Si fa apprezzare la nuova musica italiana: al Vittoriale sono profeti in patria (considerate le origini salodiane di metà del duo) i Coma_Cose, protagonisti di uno show piacevole, di buon impatto.

La collaborazione tra «Tener-a-mente» e Latteria Molloy sfociata in «Indiecativamente» - speciale sezione dedicata alla musica indipendente - è partita ieri sera con il piede giusto, grazie al live che in prevendita ha fatto segnare il sold out più rapido della rassegna. Gli spettatori erano in buona parte più giovani del consueto, attirati da Fausto «Lama» Zanardelli e Francesca «California» Mesiano, che si sono fatti conoscere dal grande pubblico all’ultimo Sanremo senza tuttavia snaturarsi; e che ora raccolgono i frutti di un percorso in crescendo, offrendo a fan appassionati e curiosi un repertorio decisamente vario, che indulge maggiormente al rap e all’hip hop quando guarda indietro nel tempo, mentre prende direzioni urban e pop nella produzione più recente, dove aggiunge melodie avvolgenti alla ritmica battente.
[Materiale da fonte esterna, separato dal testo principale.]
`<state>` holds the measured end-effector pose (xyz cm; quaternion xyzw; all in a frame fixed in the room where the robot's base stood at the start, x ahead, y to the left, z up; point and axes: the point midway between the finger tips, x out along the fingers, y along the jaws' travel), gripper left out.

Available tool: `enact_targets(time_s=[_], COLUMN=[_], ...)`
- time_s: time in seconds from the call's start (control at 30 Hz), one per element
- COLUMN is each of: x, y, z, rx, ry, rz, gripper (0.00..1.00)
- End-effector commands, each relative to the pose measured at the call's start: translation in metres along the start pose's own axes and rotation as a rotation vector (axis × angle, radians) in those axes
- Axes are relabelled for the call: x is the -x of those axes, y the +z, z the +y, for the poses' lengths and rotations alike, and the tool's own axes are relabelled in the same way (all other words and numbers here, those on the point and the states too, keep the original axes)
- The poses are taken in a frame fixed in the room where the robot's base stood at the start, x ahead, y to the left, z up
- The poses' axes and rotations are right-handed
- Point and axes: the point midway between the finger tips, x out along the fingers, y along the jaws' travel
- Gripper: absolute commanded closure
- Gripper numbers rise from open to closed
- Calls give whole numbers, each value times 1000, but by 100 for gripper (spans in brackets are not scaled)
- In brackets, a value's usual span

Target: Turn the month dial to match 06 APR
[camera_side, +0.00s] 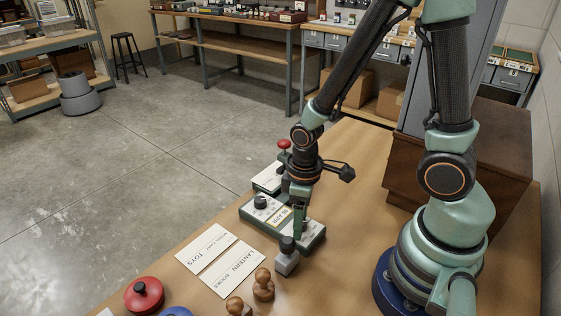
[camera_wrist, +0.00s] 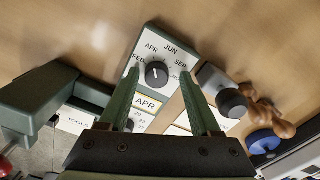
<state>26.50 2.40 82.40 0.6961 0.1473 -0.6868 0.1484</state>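The green dating device (camera_side: 314,238) lies on the wooden bench with a yellow-edged date card (camera_side: 281,216) in its middle. The card shows APR in the wrist view (camera_wrist: 147,104). The black month dial (camera_wrist: 157,73) has a white pointer line and is ringed by labels including APR, JUN and SEP. Its line points up the picture, roughly between APR and JUN; the exact mark is hard to tell. The other black knob (camera_side: 261,202) is at the device's left end. My gripper (camera_wrist: 158,76) is open, its fingers either side of the month dial with visible gaps. It also shows in the side view (camera_side: 299,232).
A grey stamp block with a black knob (camera_side: 287,254) stands close beside the device. Wooden stamps (camera_side: 264,285), a red round-lidded thing (camera_side: 144,294) and white TOYS (camera_side: 206,246) and LANTERN (camera_side: 233,270) cards lie nearby. A green press with a red knob (camera_side: 284,145) stands behind.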

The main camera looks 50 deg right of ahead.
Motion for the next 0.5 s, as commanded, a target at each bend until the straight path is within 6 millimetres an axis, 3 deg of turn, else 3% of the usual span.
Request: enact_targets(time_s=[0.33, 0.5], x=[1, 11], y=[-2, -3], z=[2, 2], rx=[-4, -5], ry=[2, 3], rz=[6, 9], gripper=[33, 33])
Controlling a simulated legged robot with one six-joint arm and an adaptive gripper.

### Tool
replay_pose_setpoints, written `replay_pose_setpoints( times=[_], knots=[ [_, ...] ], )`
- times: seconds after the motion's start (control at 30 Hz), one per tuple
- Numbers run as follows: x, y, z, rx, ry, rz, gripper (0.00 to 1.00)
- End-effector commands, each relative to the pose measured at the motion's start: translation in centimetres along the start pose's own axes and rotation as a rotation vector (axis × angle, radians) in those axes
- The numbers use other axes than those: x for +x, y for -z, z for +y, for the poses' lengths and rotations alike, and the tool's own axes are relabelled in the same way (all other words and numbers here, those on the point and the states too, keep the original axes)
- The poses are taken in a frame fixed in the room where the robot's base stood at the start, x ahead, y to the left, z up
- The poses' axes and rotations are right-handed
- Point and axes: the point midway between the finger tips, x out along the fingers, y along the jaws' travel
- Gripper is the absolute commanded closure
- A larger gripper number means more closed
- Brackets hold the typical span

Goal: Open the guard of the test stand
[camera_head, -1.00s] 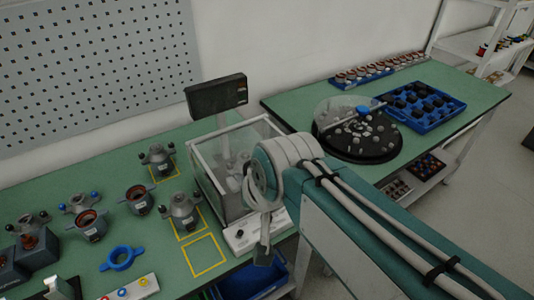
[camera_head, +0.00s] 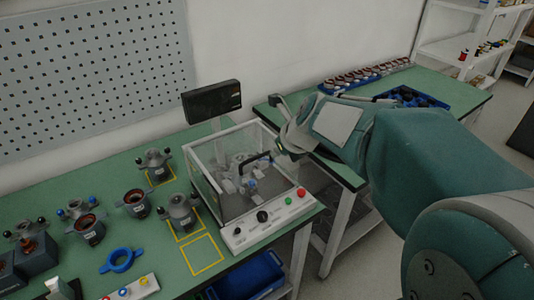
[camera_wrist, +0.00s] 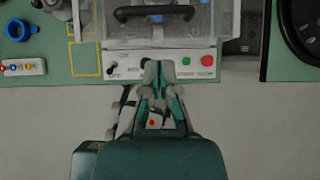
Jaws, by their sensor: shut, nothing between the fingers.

Con i Mamakass (supporto integrante del sodalizio) a garantire potenza di suono, i Coma_Cose, vestiti con tute da lavoro, tengono bene il palco, occupandolo con leggerezza ma senza fronzoli. La contaminazione tra i generi è continua, da «Mille tempeste» a «Deserto», passando per «Jugoslavia» e il talking placidamente meneghino di «Via Gola», che trova spazio accanto a quelli assai più arrembanti di «La rabbia» o «Cannibalismo». Tematicamente, dentro le canzoni dei Coma_Cose c’è molto della Milano in cui si sono conosciuti (con le sue nevrosi, i suoi riti, le sue certezze) e un pizzico della provincia da cui provengono; la forma, invece, punta su giochi di parole, citazioni a getto continuo, associazioni mentali ora curiose, ora surreali (emblematica in tal senso «Anima lattina»), ora spiazzanti. In equilibrio tra ciò che ha un significato preciso da rendere noto e ciò che, semplicemente, suona bene.

«La canzone dei lupi» è carismatica, «Discoteche» sfodera sonorità trascinanti come anche, più avanti in scaletta, «Post concerto». La sanremese «Fiamme negli occhi» è invece interrotta a metà per problemi tecnici e, quando riprende, non raggiunge l’ovazione riservata alla dolce «Pakistan» (che rinvia a piene mani a De Gregori e Loretta Goggi) o a «Zombie al Carrefour», meraviglioso brano di formazione che, eseguito in acustico, ci è parso tra le vette dello show. Dopo «Squali», la conclusione è ancora nel segno di «Fiamme negli occhi» («una canzone che ci ha portato tanta fortuna», chiosa Fausto), stavolta solo voce e chitarra, con la platea a fare da coro: un abito scarno, per un finale spontaneo di intimità collettiva, ben riuscito.